The Wests also claimed they were confronted by 10 to 12 individuals “with semiautomatic guns drawn and cameras rolling at dawn’s early light” on the day investigators searched their home. The couple say they were patted down in front of neighbors and had their passports seized and held for several months, depriving them of their constitutional right to travel.

The Wests pled causes of action for violation of civil rights under 42 U.S.C. Sec. 1983 and the analogous Civil Code Sec. 52.1, and for breach of involuntary bailment.

West also sought a writ of mandate to remedy alleged violations of his employment rights, but those issues were severed and stayed and were not part of the appeal.

Los Angeles Superior Court Judge John Shook denied the defendants’ motion for summary adjudication, saying that immunity attached to their actions leading up to the search, but not for any wrongful retention or destruction of those items after that. The case was to go to trial last spring, but the Court of Appeal stayed it pending consideration of the writ petition.

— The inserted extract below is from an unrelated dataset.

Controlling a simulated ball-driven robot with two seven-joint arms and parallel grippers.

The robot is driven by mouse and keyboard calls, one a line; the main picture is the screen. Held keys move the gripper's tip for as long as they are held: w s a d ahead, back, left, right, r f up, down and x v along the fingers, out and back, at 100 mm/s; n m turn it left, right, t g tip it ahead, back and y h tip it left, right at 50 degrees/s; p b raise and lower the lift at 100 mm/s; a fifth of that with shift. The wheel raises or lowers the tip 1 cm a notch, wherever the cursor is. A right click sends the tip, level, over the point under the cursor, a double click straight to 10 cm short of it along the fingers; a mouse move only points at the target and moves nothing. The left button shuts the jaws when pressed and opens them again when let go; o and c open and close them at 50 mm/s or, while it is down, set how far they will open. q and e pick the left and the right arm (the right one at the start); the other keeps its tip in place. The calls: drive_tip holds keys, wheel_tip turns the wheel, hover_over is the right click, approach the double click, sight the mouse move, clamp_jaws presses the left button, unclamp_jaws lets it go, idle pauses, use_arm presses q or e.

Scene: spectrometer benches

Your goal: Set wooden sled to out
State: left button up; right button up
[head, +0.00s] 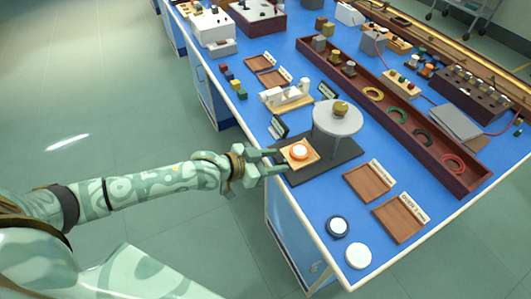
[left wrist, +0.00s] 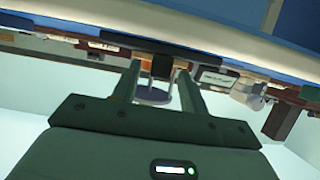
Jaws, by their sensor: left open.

Justice Richard Aldrich, writing for the Court of Appeal, said Cooley and the county were immune from the plaintiffs’ claims under both state and federal law.

State Claims

The state claims, the justice said, fail under Government Code Secs. 821.6 and 815.2, immunizing counties and employees who conduct investigations against liability for injuries caused “by acts committed by the officers to institute or prosecute a judicial or administrative proceeding” if “the conduct of the officers while instituting or prosecuting the proceeding was within the scope of their employment.”

Aldrich explained:

“The trial court denied summary adjudication based on the prosecutorial immunity of Government Code section 821.6 on the misconception that it applied only to actions taken in preparation for formal proceedings and did not cover the complaint’s ‘broader’ allegations of prolonged retention and damage of property after the search and seizure on September 14, 2005. But...the immunity is dependent not on when the acts occurred, but whether they are causally connected to the investigation and prosecution....Here, all of the acts of which plaintiffs complain were triggered by allegations of criminal activity and were part of the investigation and prosecution process, even after the decision was made not to file charges, and so they are immunized by Government Code section 821.6.”

Aldrich went on to say that Cooley was also immune as to the federal cause of action, in which it was alleged that he violated the plaintiffs’ rights because his policies, custom, procedures, and failure to adequately train staff led to the unlawful retention and damaging of the plaintiffs’ property.

The justice explained that under California law, the district attorney, in formulating such policies and procedures, acted as a state, rather than a county, official, and as a state official has absolute immunity under the Eleventh Amendment and the doctrine of sovereign immunity.

Santa Monica attorney Richard L. Knickerbocker, who represents the Wests, said yesterday he is preparing a petition for review by the California Supreme Court. He said he did not oppose the request for publication of the opinion because he agreed with the county that the issues were sufficiently important to warrant publication and that the panel’s agreement on that point makes review more likely.

But the attorney for Cooley and the county, Douglas Fee of Collins Collins Muir & Stewart, said the decision “is an application of existing principles to a fact pattern where several of the immunities intersected” and “not really unusual” enough to merit Supreme Court review.

The case is County of Los Angeles v. Superior Court (West), 10 S.O.S. 309.